NELLIS AFB—1965-1967
When Horner returned to the United States in August 1965, he and Roger Myhrum went back to Seymour Johnson, where they worked in the command post doing odd jobs and waiting for orders. The boredom of all this was enlivened one day in October, when a parade was held at Seymour Johnson, during the course of which Horner and Myhrum each received an Air Medal for attacking the fake SA-2 SAM site that fateful day in July. Horner was surprised; he hadn’t expected it. And he was proud: nobody else in his wing who’d entered the Air Force since the end of the Korean war over a decade earlier had one of those blue and yellow ribbons on his chest.14
For the next two years Horner volunteered every chance he could to return to the war, but was told by the TAC personnel assignments people that he was too valuable for that; his combat experience was needed to train the rapidly growing pipeline feeding replacement aircrews into the war. This meant a move to Nellis AFB as an instructor in the F-105 school, where they trained new and old pilots to fly the Thud in combat.
During the time Horner was an instructor at Nellis, nearly all the experienced F-105 pilots had been or were being cycled through the war. By late 1966, that pool had been used up; those in it had either completed their tours (the normal tour for an F-105 pilot being 100 sorties, about four months) or had been shot down and killed or captured (the F-105 had the dubious honor of leading the pack in this category). This meant that the turnover rate in the F-105 (which flew only over North Vietnam or Laos) was at best four months. And this meant TAC had a tremendous training load in order to qualify replacement pilots. Since the pipeline could not feed the vacancies, the Air Force impressed non-fighter pilots, trained them in quickie courses, and shipped them off to war and near-certain death or capture. The term “There ain’t no way” became common in the F-105 community about this time. It meant: “There’s no way to make it to 100 sorties in the F-105, because you are going to get shot down before you reach 100.”
Here is how the training at Nellis went:
An instructor was in a squadron with normally fifteen other instructors. Every six months he’d get a long-course class—second lieutenants just out of flying training with shiny new wings and shiny new attitudes, willing to learn. Every three months he’d get a short-course class—pilots who came from staff jobs or from flying other aircraft.

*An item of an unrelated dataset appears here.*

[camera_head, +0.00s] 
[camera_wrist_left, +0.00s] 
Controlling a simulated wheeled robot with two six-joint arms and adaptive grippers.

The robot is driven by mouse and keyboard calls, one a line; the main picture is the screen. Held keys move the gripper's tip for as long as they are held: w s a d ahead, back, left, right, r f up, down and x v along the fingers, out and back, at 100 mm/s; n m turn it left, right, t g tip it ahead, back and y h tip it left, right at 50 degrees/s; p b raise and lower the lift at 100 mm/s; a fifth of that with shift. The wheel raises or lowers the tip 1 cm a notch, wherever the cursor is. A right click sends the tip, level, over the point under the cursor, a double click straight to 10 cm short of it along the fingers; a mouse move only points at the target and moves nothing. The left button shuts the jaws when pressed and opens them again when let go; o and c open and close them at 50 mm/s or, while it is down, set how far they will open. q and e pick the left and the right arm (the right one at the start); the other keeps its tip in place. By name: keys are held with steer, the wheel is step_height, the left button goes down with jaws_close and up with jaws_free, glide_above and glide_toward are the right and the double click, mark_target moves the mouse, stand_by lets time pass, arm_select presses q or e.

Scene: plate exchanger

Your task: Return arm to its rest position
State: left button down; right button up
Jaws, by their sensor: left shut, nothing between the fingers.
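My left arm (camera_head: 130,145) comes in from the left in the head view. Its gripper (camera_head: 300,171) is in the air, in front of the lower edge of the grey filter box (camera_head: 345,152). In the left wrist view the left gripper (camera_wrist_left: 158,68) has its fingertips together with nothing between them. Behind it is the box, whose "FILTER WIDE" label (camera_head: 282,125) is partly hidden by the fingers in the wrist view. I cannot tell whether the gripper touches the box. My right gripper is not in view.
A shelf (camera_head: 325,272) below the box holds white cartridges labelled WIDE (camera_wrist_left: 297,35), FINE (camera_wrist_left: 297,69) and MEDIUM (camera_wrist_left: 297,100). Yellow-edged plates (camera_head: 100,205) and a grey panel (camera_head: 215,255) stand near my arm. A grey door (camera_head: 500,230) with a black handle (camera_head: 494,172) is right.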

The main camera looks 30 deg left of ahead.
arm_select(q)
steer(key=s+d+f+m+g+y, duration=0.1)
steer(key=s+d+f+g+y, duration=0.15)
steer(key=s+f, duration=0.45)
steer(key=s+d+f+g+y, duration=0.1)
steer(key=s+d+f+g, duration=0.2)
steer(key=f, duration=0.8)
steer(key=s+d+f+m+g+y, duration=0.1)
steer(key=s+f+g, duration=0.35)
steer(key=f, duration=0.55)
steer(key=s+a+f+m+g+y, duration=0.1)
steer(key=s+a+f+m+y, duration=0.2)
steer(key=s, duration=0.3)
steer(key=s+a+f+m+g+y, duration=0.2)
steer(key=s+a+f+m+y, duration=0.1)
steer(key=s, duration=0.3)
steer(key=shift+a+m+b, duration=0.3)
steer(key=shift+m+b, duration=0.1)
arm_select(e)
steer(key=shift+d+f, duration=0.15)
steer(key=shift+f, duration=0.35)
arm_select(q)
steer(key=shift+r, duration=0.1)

To both long and short, he’d teach classroom instruction on the systems in the F-105, as well as taking off and landing, flying in formation, and air-to-air and air-to-ground gunnery, weapons, and tactics. Even though these students were being sent off to Vietnam when they graduated, there was still considerable inertia in the Air Force, so he also taught nuclear weapons deliveries. But whenever he was teaching his students what they would actually use in war—bombing techniques, lookout procedures for MiGs and SAMs, and so on—he always made sure they got the message that this would be a test question administered in the sky over North Vietnam.
Predictably, Horner was best with pilots who were aggressive and quick to learn. If they were slow learners or incompetent, then he had no patience with them, and they suffered his verbal abuse. The long-course people, the real fighter pilots, were usually a joy to check out—a clean sheet of paper for what he could give them. All he had to do was tell them the function of the various switches and the unique aspects of the Thud.

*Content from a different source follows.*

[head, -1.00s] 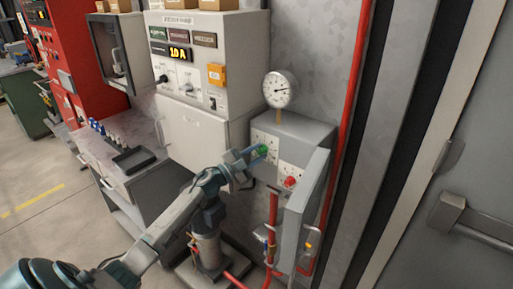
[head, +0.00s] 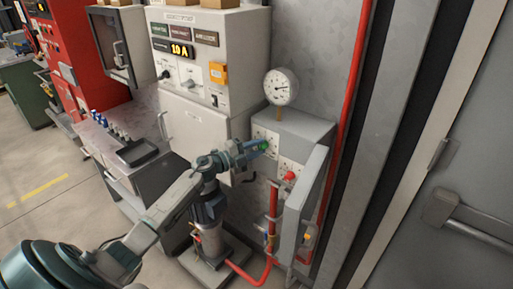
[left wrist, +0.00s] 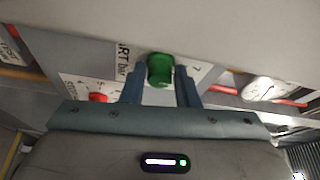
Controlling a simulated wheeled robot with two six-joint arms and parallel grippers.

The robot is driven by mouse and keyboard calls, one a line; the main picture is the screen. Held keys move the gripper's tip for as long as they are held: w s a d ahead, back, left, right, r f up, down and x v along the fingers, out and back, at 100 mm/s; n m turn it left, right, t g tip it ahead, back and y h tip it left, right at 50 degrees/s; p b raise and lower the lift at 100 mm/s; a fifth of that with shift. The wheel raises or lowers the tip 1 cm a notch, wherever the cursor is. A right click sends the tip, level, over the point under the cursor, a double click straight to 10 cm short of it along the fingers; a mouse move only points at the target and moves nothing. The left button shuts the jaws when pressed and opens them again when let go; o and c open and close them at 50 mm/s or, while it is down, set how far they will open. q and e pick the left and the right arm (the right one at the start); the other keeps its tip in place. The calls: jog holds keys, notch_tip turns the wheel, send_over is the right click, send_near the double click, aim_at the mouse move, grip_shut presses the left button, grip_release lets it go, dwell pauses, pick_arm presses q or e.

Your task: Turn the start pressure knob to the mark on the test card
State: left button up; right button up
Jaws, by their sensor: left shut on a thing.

However, the pilots who’d been flying heavies—the cannon fodder schooled in other ways of operating who were being packaged and sent off to war—resisted change and were difficult to teach. Though he could coax them through, and for the most part could make them safe in the Thuds, their minds did not move at the pace flying fighters required. They lacked good situational awareness. Most of them got by using checklists and rote procedures, but some—because they were behind the jet all the time—were dangerous. These he taught survival skills, such as: “Don’t worry about hitting the target with your bombs. Worry about hitting the target with your airplane. Someday you’ll get through all this and return to your C-118, where you are happiest.”
Just as the conduct of the war in Vietnam was riddled with insanities, so also was the training for it: thus, instructors weren’t allowed to wash anyone out of the program. While many pilots did not meet standards, they were graduated and sent off to war. However, in the case of those few who would clearly die if sent off to war in a Thud, instructors did their best to figure out ways to keep them from going.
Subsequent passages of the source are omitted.